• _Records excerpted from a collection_
::::::
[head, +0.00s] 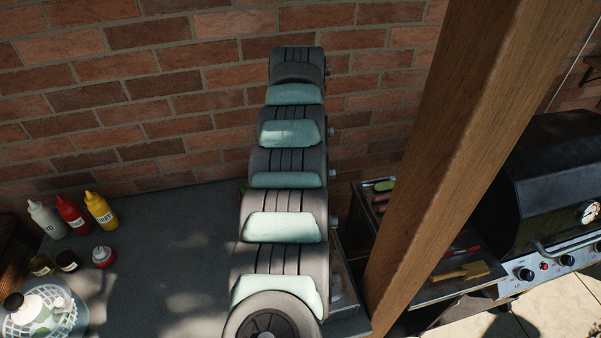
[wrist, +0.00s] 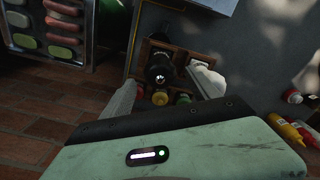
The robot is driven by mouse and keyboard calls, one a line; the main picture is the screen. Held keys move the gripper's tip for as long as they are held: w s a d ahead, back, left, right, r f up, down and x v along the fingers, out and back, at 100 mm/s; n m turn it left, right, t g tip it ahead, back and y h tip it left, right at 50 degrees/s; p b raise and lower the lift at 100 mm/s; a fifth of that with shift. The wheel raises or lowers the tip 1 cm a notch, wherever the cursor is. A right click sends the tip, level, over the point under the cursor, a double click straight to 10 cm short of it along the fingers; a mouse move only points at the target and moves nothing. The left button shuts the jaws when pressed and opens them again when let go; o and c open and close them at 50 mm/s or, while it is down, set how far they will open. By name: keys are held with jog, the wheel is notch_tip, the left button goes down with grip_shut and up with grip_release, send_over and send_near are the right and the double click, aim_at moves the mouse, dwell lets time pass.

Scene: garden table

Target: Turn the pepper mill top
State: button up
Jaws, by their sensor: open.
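In the wrist view a dark, round-topped item (wrist: 159,75), seen from above, stands in a wooden caddy (wrist: 178,47). It looks like the pepper mill, but the view is too dark to be sure. My gripper (wrist: 165,77) is open, with one pale finger on each side of this dark top and a gap on both sides. I cannot tell how high the fingers are above it. In the head view my arm hides the caddy and the gripper.
Small jars (wrist: 160,98) share the caddy. White, red and yellow squeeze bottles (head: 101,211) stand on the grey table (head: 160,270) at the left, near a red-and-white jar (head: 103,256). A wooden post (head: 450,130) and black grill (head: 545,170) are at the right. A food tray (wrist: 48,35) lies beside the table.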

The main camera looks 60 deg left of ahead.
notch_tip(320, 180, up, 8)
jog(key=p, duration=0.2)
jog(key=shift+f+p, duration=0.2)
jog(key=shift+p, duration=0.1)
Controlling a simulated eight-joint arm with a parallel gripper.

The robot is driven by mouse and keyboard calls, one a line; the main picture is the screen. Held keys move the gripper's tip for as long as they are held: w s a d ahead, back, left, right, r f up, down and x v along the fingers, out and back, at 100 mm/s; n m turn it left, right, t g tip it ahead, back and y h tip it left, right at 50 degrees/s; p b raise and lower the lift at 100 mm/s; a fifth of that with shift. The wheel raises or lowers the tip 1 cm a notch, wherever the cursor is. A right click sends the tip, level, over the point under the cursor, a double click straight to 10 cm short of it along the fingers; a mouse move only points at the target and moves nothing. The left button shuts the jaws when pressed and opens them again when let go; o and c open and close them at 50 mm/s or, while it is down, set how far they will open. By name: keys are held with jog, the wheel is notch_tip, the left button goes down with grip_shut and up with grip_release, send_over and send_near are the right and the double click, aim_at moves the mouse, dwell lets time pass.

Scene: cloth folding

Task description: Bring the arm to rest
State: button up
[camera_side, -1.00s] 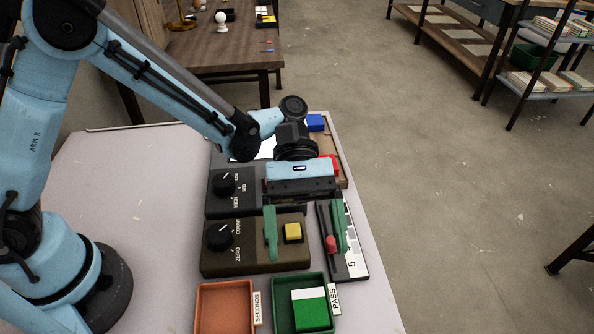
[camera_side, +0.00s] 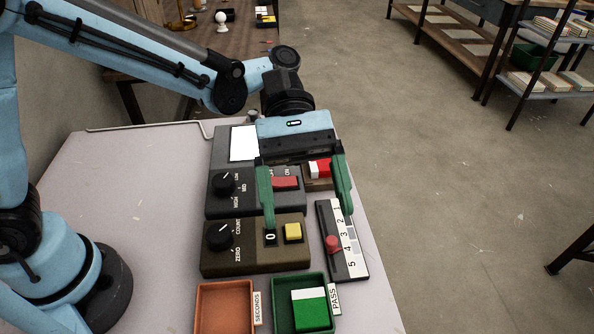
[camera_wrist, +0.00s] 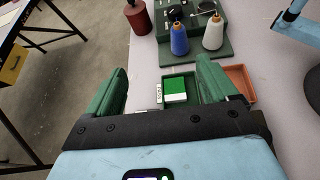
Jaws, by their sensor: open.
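My gripper (camera_side: 308,200) is open and empty, with its two green fingers spread wide. In the side view it hangs above the dark control box with the red switch (camera_side: 286,183) and the numbered slider panel (camera_side: 343,255). The fingers hide parts of both boxes. In the wrist view my gripper (camera_wrist: 162,95) also shows open, with nothing between its fingers. My arm reaches over the table (camera_side: 110,200) from the left.
A green PASS tray (camera_side: 283,323) holds a green and white block (camera_side: 311,310), beside an orange SECONDS tray (camera_side: 223,309). A brown control box (camera_side: 262,262) stands behind them. The table's left part is clear.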

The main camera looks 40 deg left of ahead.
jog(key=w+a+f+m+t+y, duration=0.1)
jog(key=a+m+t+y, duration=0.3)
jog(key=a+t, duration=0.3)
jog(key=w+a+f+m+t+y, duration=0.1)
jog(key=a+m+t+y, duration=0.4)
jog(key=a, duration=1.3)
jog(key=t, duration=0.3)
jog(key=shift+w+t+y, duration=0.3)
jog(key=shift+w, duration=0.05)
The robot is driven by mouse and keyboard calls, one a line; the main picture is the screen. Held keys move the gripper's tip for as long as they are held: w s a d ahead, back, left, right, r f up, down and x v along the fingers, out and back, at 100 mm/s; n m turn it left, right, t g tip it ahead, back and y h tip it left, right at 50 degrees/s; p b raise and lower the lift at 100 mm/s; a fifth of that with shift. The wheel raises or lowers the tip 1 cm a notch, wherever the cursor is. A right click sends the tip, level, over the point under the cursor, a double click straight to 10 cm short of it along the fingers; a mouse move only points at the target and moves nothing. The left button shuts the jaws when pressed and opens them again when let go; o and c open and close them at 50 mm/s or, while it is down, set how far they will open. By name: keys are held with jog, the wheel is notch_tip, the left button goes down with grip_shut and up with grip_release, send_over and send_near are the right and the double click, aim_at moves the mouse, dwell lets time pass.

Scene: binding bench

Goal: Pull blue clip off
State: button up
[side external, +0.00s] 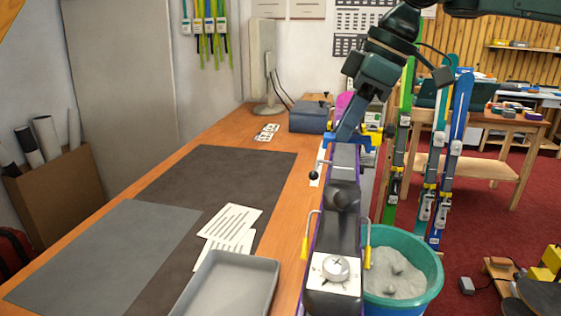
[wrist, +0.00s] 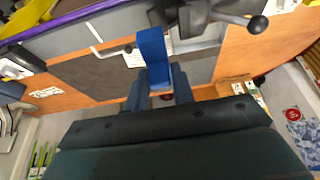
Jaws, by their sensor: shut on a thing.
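The blue clip (side external: 362,141) sits at the far end of the long purple-edged ski (side external: 343,180) on the bench, spanning its width. I cannot tell whether it is still fastened there or slightly lifted. My gripper (side external: 349,124) reaches down from above and is shut on the clip. In the wrist view the blue clip (wrist: 152,48) stands between the blue fingers of my gripper (wrist: 158,92), its far end close to dark clamp parts. The fingertips partly hide its grip.
A lever with a black ball (side external: 313,175) sticks out left beside the ski. A green bucket (side external: 405,275) of grey material is at right. A grey tray (side external: 228,285), papers (side external: 225,232) and dark mats (side external: 190,190) lie on the bench. A blue-grey box (side external: 308,118) stands behind.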

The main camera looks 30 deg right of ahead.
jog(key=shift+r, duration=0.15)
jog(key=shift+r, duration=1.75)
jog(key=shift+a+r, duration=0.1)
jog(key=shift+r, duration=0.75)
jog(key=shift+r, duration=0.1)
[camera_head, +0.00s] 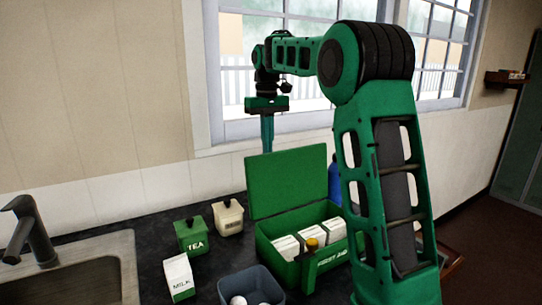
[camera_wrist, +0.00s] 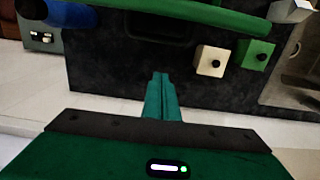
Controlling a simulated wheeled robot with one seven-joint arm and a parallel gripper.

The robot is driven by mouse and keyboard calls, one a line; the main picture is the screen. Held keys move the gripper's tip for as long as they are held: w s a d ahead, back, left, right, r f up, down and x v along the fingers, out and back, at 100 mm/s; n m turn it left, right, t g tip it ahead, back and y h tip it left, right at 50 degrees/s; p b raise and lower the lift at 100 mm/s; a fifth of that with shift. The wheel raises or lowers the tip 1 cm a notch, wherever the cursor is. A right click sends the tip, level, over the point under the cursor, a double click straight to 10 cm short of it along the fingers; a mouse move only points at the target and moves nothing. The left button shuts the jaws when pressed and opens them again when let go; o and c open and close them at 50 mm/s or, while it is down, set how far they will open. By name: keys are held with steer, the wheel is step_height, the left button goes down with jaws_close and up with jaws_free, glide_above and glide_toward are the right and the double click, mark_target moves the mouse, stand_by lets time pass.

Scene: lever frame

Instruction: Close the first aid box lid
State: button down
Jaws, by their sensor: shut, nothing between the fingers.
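The green first aid box (camera_head: 321,266) stands on the dark counter with several white packs inside. Its lid (camera_head: 288,181) is open and stands roughly upright at the back of the box. My gripper (camera_head: 267,148) is shut and empty, pointing down, above and behind the lid on the window side. In the wrist view my gripper (camera_wrist: 160,76) shows over the rear part of the counter, and a green edge, likely the lid (camera_wrist: 215,17), crosses the top. No contact between gripper and lid shows.
A green tea canister (camera_head: 191,236) and a cream canister (camera_head: 228,218) stand left of the box. A milk carton (camera_head: 179,277) and a grey bin (camera_head: 252,286) are in front. A blue bottle (camera_head: 334,180) stands behind the box at right. The sink (camera_head: 95,270) is far left.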

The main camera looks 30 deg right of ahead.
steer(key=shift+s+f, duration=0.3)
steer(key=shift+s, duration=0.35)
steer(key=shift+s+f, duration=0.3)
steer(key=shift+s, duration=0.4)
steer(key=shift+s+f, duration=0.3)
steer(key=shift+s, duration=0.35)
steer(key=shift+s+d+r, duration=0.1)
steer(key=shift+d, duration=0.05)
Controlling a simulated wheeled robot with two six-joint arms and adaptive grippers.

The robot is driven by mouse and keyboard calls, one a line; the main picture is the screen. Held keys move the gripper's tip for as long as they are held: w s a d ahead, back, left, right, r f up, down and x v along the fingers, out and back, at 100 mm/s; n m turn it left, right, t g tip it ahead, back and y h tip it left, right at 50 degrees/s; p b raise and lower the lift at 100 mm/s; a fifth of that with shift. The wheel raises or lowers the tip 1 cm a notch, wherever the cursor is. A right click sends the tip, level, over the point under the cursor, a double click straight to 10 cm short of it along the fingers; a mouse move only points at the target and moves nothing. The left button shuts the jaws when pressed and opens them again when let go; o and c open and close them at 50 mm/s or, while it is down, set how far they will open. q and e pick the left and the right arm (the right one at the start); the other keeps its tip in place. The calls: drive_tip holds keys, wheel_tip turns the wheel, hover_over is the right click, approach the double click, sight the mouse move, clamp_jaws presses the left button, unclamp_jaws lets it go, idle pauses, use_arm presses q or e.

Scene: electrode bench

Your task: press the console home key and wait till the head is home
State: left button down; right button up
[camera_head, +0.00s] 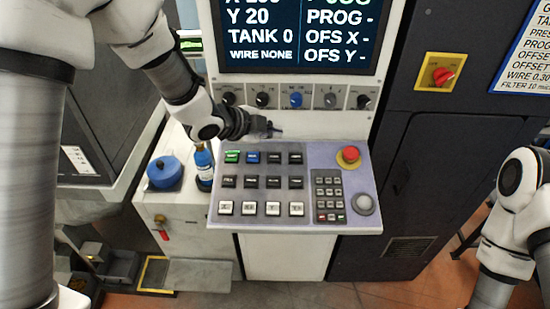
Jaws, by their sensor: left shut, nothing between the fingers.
::::::
• _TASK TO CARRY OUT_
Where a line of the entries contains the word "simulated", copy that line.

• _WRITTEN REPLY_
Controlling a simulated eight-joint arm with a parallel gripper.
Controlling a simulated wheeled robot with one seven-joint arm and a parallel gripper.
Controlling a simulated wheeled robot with two six-joint arms and adaptive grippers.

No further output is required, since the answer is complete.